*AIM OF THE EXERCISE*: Look through the lines below and extract any with the word "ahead".

*RECORDED INFORMATION*:
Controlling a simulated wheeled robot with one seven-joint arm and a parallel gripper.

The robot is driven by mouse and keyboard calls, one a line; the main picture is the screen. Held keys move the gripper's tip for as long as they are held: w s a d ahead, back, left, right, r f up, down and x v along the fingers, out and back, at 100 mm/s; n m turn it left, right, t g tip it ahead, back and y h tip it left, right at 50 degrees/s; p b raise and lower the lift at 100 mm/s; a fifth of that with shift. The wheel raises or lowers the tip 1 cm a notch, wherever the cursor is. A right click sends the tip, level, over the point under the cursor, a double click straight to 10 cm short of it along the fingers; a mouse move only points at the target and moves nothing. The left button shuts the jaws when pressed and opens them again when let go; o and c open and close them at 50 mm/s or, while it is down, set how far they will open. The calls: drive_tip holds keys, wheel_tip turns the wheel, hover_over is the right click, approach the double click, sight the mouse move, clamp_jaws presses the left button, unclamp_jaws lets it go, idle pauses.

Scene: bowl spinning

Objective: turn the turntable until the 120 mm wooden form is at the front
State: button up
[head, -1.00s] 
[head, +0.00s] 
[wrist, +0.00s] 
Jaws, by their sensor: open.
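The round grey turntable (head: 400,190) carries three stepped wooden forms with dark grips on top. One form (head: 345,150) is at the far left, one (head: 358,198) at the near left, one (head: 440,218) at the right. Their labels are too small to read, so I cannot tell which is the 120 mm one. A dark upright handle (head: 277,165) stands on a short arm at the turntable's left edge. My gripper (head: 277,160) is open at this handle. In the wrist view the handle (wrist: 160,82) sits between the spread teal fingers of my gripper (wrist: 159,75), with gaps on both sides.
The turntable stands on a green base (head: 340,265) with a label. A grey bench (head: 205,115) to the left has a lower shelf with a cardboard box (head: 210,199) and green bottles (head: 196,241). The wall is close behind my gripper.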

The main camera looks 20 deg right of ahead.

*THE OUTPUT*:
The robot is driven by mouse and keyboard calls, one a line; the main picture is the screen. Held keys move the gripper's tip for as long as they are held: w s a d ahead, back, left, right, r f up, down and x v along the fingers, out and back, at 100 mm/s; n m turn it left, right, t g tip it ahead, back and y h tip it left, right at 50 degrees/s; p b raise and lower the lift at 100 mm/s; a fifth of that with shift. The wheel raises or lowers the tip 1 cm a notch, wherever the cursor is. A right click sends the tip, level, over the point under the cursor, a double click straight to 10 cm short of it along the fingers; a mouse move only points at the target and moves nothing. The left button shuts the jaws when pressed and opens them again when let go; o and c open and close them at 50 mm/s or, while it is down, set how far they will open. The calls: drive_tip holds keys, wheel_tip turns the wheel, hover_over is the right click, approach the double click, sight the mouse move, clamp_jaws presses the left button, unclamp_jaws lets it go, idle pauses.
The main camera looks 20 deg right of ahead.

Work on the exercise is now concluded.